DATA PROVIDED
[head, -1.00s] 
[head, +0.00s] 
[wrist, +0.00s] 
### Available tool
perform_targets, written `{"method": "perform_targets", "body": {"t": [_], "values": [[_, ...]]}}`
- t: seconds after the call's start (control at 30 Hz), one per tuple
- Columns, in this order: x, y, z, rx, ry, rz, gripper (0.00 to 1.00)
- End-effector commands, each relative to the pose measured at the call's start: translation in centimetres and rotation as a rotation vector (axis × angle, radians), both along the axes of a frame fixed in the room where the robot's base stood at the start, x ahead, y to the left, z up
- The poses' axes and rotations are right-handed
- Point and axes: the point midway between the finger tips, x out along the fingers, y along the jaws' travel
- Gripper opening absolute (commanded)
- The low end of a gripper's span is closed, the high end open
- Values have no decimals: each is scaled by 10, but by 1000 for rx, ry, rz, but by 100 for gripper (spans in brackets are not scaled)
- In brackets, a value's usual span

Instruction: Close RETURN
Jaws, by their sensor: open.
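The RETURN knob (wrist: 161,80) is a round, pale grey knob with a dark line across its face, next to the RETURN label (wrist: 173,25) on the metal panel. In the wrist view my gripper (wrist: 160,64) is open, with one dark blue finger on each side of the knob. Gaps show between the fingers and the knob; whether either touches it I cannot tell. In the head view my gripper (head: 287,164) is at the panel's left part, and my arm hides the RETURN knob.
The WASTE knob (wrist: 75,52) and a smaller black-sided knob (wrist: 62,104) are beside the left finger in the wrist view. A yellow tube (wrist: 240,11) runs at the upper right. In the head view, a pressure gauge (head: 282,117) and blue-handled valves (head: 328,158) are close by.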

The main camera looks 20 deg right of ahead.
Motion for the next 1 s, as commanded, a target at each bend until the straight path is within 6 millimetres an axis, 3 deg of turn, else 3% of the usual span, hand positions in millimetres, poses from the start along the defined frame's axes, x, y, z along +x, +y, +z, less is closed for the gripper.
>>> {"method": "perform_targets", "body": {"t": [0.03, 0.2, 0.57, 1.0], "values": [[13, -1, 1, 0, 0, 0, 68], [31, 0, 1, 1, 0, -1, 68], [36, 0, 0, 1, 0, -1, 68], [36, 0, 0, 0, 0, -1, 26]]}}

WORK REQUIRED
Look above for the line containing "[head, +0.00s]", then transcribe it and all lines after it through the last, exactly and with nothing else.

ANSWER TO THIS TASK
[head, +0.00s] 
[wrist, +0.00s] 
### Available tool
perform_targets, written `{"method": "perform_targets", "body": {"t": [_], "values": [[_, ...]]}}`
- t: seconds after the call's start (control at 30 Hz), one per tuple
- Columns, in this order: x, y, z, rx, ry, rz, gripper (0.00 to 1.00)
- End-effector commands, each relative to the pose measured at the call's start: translation in centimetres and rotation as a rotation vector (axis × angle, radians), both along the axes of a frame fixed in the room where the robot's base stood at the start, x ahead, y to the left, z up
- The poses' axes and rotations are right-handed
- Point and axes: the point midway between the finger tips, x out along the fingers, y along the jaws' travel
- Gripper opening absolute (commanded)
- The low end of a gripper's span is closed, the high end open
- Values have no decimals: each is scaled by 10, but by 1000 for rx, ry, rz, but by 100 for gripper (spans in brackets are not scaled)
- In brackets, a value's usual span

Instruction: Close RETURN
Jaws, by their sensor: open.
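The RETURN knob (wrist: 161,80) is a round, pale grey knob with a dark line across its face, next to the RETURN label (wrist: 173,25) on the metal panel. In the wrist view my gripper (wrist: 160,64) is open, with one dark blue finger on each side of the knob. Gaps show between the fingers and the knob; whether either touches it I cannot tell. In the head view my gripper (head: 287,164) is at the panel's left part, and my arm hides the RETURN knob.
The WASTE knob (wrist: 75,52) and a smaller black-sided knob (wrist: 62,104) are beside the left finger in the wrist view. A yellow tube (wrist: 240,11) runs at the upper right. In the head view, a pressure gauge (head: 282,117) and blue-handled valves (head: 328,158) are close by.

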The main camera looks 20 deg right of ahead.
Motion for the next 1 s, as commanded, a target at each bend until the straight path is within 6 millimetres an axis, 3 deg of turn, else 3% of the usual span, hand positions in millimetres, poses from the start along the defined frame's axes, x, y, z along +x, +y, +z, less is closed for the gripper.
>>> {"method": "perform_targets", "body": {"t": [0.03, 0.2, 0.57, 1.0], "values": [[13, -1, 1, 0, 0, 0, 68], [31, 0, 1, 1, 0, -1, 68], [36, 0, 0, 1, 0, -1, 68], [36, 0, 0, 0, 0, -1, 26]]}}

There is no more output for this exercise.